The Diminishing Present
September- October, 2007
Moonless midnight on a deserted beach –
deserted, but far from empty. Here, a tether-ball pole that looks like the
ensign of a losing army once unfurled from it, intensifying the negative
presence of thronging sunworshippers. Rows of thatched sunshades like magic toadstools
sprung up under the light of the moon. But there is no moon. Where is it coming
from, the light that illuminates the silent dunes so the objects scattered on
them cast a suggestive shadow, and every squiggle, track and furrow left in the
sand is highlighted like hieroglyphic graffitti?
No, it’s not computerized contrast enhancement
– Portuguese-born, Macau-raised, London-residing photographer Edgar Martins never
goes photoshopping; he claims that the only light he uses is what his subjects bring with
them, though, as you can imagine, his exposures are really long. So what is it, then? Turns out that this particular beach (it’s in Portugal ) is actually situated right
next to a huge soccer stadium whose wasted wattage makes
the sand glow, glow, glow, while the night sky retains its intense blackness.

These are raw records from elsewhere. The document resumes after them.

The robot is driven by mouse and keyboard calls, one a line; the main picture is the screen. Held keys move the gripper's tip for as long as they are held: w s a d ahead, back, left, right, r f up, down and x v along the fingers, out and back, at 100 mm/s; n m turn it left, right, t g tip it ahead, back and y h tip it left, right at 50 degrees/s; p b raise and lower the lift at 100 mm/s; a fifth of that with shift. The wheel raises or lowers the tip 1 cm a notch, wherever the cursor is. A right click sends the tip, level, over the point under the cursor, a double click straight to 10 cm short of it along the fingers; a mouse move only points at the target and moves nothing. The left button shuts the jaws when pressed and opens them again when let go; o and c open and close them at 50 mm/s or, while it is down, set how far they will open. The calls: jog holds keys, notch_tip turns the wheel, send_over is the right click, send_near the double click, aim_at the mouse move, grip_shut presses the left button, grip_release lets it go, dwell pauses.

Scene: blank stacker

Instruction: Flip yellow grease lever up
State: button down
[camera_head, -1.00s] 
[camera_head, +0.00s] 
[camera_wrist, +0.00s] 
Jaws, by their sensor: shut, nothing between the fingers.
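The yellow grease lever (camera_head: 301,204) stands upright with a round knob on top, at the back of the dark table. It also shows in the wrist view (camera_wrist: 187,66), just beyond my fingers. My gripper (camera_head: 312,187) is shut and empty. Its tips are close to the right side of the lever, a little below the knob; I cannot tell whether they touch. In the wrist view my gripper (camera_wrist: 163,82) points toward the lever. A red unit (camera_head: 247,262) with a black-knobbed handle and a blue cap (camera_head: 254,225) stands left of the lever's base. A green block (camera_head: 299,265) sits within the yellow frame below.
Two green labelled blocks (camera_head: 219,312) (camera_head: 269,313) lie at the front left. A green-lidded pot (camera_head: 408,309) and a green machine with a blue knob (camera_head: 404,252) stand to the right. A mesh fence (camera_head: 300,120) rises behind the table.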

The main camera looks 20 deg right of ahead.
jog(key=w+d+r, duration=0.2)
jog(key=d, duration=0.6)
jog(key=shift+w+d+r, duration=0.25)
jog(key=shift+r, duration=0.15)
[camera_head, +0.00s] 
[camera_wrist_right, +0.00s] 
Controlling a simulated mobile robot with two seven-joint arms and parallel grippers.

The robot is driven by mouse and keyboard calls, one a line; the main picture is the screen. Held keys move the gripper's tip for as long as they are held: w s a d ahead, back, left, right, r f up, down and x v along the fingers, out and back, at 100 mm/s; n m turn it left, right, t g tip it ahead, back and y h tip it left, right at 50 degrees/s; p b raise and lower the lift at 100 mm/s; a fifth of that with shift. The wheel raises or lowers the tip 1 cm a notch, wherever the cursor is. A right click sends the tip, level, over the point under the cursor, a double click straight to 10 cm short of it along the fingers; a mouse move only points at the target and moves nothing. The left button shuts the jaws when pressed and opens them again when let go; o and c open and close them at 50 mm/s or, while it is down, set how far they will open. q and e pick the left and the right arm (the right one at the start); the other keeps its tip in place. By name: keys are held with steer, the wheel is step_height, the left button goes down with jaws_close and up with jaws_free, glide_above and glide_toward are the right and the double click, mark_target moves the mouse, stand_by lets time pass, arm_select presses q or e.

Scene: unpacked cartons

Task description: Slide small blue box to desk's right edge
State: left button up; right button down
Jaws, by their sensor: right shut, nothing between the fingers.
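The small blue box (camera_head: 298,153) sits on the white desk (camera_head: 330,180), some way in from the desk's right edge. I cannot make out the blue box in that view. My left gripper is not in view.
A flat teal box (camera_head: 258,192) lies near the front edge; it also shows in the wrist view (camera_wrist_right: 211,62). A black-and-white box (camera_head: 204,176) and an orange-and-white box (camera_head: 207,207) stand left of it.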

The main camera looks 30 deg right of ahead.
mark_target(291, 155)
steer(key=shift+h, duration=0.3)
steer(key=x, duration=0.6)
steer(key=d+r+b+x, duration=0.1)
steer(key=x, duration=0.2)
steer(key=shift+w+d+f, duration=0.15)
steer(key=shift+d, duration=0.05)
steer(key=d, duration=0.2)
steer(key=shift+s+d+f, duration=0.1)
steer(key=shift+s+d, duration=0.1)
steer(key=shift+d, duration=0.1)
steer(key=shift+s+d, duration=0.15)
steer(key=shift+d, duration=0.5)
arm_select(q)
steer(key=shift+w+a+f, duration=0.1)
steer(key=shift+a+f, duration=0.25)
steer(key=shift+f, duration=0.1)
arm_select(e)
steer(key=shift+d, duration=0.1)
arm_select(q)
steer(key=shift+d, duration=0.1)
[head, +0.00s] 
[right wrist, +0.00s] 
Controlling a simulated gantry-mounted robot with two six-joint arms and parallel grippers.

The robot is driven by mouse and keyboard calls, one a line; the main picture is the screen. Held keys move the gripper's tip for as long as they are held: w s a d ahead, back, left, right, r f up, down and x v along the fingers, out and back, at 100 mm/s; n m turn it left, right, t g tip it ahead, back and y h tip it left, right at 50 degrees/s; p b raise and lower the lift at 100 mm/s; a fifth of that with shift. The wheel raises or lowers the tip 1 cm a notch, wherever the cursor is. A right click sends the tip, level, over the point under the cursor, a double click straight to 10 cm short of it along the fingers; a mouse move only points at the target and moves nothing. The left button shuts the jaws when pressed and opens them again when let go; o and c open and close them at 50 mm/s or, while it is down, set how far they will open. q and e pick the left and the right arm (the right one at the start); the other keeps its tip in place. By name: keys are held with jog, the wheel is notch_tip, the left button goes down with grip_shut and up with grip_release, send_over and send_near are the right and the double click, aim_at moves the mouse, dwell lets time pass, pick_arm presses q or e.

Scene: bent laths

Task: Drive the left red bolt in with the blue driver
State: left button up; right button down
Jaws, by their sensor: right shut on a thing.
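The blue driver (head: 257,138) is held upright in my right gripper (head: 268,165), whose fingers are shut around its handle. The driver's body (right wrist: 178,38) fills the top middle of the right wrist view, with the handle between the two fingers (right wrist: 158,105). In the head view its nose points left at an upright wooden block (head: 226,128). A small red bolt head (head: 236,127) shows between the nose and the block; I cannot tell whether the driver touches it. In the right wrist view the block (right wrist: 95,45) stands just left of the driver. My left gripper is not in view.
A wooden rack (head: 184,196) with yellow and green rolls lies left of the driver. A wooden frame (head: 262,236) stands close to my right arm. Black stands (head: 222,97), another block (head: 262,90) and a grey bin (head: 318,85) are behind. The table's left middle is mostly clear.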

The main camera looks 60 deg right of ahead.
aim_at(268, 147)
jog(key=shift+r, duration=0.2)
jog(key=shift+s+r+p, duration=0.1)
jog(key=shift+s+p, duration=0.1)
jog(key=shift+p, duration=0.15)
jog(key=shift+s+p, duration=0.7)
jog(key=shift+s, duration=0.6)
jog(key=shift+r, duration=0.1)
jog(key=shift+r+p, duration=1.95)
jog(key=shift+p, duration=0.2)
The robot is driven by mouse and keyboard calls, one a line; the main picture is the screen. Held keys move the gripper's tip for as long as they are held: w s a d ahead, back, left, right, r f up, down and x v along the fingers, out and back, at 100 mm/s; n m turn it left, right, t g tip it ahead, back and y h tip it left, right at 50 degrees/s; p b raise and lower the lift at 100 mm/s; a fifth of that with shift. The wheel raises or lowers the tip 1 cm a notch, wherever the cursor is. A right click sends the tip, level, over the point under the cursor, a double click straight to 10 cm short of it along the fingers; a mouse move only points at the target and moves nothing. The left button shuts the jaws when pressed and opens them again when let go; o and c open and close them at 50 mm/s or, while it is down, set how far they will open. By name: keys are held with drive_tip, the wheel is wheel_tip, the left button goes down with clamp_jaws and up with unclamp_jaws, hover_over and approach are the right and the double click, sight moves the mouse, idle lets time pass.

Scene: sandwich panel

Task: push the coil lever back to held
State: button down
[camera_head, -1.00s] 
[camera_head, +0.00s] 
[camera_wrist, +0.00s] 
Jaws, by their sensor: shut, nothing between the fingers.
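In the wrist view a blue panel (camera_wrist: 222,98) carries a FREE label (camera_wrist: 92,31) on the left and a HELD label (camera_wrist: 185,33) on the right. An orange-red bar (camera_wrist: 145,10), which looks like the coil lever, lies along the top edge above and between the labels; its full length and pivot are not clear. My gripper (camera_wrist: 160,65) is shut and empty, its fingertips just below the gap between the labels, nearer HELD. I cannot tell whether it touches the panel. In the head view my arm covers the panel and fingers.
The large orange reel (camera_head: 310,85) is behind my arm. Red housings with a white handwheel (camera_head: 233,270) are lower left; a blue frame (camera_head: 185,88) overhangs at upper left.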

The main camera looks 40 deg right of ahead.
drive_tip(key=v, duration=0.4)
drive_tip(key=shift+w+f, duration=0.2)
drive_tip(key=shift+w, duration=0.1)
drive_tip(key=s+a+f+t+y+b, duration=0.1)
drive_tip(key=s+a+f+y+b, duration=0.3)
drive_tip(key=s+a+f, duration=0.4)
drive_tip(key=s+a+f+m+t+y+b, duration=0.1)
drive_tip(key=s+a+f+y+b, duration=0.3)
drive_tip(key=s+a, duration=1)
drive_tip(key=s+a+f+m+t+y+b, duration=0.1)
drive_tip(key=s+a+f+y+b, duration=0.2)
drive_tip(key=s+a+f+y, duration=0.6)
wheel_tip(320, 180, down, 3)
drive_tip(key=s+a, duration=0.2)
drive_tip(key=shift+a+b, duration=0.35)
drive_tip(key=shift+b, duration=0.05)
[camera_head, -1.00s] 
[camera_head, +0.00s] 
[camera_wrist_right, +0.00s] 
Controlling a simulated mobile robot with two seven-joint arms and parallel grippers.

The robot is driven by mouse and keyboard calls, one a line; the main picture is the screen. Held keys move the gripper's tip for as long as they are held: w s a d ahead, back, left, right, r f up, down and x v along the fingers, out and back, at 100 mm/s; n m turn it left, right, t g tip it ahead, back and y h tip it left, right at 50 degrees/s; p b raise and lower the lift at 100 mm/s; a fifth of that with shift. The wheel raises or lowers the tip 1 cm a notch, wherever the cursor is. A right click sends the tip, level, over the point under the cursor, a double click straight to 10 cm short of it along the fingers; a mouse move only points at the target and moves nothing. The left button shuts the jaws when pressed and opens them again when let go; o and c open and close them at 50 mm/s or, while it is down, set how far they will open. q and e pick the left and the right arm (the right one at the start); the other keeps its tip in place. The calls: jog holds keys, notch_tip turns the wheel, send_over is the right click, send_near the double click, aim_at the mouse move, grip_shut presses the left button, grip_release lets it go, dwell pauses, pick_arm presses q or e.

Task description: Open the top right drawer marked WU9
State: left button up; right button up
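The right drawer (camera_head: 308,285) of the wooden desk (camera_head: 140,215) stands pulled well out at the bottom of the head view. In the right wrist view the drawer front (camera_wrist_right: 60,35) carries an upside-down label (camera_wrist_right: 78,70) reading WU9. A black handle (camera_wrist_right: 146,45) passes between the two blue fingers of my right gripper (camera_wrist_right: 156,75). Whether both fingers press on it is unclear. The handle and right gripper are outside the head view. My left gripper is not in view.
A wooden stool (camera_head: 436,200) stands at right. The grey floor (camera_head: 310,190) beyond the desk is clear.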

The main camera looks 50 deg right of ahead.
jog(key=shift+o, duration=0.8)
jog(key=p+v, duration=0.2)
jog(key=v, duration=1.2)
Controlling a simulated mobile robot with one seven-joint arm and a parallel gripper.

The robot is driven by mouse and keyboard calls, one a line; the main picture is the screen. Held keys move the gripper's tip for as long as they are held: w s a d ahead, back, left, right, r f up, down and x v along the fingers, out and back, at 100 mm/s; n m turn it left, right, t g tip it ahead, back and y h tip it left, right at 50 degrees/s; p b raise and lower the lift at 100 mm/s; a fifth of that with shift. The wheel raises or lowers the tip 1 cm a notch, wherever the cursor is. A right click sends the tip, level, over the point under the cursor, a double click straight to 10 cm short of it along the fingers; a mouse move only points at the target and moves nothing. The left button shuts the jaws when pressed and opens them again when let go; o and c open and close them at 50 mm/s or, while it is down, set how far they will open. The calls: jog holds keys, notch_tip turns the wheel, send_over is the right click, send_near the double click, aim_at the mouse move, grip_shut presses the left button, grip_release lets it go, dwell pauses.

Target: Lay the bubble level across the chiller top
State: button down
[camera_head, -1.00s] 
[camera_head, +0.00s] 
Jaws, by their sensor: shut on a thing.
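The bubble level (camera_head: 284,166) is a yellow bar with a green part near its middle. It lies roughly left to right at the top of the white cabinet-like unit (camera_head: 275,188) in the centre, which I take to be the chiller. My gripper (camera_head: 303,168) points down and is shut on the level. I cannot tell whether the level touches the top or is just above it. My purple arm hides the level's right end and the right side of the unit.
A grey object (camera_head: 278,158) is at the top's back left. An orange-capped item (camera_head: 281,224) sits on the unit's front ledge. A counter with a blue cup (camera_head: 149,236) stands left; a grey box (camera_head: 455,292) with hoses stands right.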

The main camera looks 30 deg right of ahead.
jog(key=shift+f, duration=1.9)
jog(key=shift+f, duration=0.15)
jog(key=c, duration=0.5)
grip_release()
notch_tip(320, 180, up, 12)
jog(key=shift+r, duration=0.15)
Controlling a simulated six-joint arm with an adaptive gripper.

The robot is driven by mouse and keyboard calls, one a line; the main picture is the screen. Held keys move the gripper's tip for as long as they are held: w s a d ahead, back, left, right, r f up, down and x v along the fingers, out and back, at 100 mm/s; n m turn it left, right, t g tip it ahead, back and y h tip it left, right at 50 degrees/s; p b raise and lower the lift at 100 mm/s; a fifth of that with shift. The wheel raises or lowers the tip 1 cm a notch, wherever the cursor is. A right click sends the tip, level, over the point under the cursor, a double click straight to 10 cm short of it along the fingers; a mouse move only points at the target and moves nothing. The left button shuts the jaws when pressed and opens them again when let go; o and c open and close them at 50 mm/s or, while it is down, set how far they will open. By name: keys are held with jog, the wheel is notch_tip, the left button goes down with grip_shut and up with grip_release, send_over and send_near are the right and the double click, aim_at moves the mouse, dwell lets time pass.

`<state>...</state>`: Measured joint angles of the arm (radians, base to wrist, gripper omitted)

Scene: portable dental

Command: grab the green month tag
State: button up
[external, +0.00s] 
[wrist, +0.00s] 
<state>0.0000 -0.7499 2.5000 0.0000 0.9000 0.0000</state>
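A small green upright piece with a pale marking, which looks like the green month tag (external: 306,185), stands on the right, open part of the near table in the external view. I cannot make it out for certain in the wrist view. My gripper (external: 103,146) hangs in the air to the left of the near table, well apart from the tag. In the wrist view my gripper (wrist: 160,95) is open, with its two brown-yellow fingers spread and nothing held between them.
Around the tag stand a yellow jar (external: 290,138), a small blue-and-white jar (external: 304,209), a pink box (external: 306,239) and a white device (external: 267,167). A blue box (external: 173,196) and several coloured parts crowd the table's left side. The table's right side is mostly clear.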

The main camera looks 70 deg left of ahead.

Thou shalt not set up thy shot, is Martins’other
procedural point of honor though it’s hard at first to believe that chance and
luck alone placed the little old lady selling bunches of bright colored balloons
in that particular time and place (but an out-of-frame stadium certainly improves the
odds). Wooodplank-shuttered ice cream stands suggest the machine-gun bunkers
that mowed down allied soldiers on the beaches of Normandy . Is this space or time we’re
seeing, or the point where the two intersect? You have just crossed over into the
twilight zone of “The Accidental Theorist”, Martins' title for
this compelling, uncanny sequence of images.
The other group is called “The Rehearsal of
Space”. It’s about forests and trees, you think, photographed the way such things
usually are, as arching verticals, contrasting textures and tones of
green. But hold on, what is that blurry spot in the background? Morning mist rising in
the rain forest, perhaps, with cute little monkeys chattering away? Guess
again, it’s smoke. Lots and lots of smoke. Martins took these photographs from a
few dozen yards ahead of a rolling wall of fire that devastated the old-growth
forests of Portugal and northwestern
Spain
in summer 2005. So the trees you are seeing are only minutes away from being
consumed and annihilated -- on one or two, you can see the bark charring
before your eyes. What you don’t see, amazingly, is the fiery juggernaut
itself, tongues of flame licking at its prey. (Well, okay, in a couple of them
you do see it, but only a couple.) When that reality has been taken in, you can all
but hear the screeching sirens and shouted orders. Awareness of the impending peril,
real enough for Edgar Martins when he took the pictures, is as disquieting as
the metaphysical tease in “The Accidental Theorist” but not less unnerving just
because in this case, the scary bits happen to be for real. Did I mention that
his photographs are extremely affordable? They won’t be for much longer.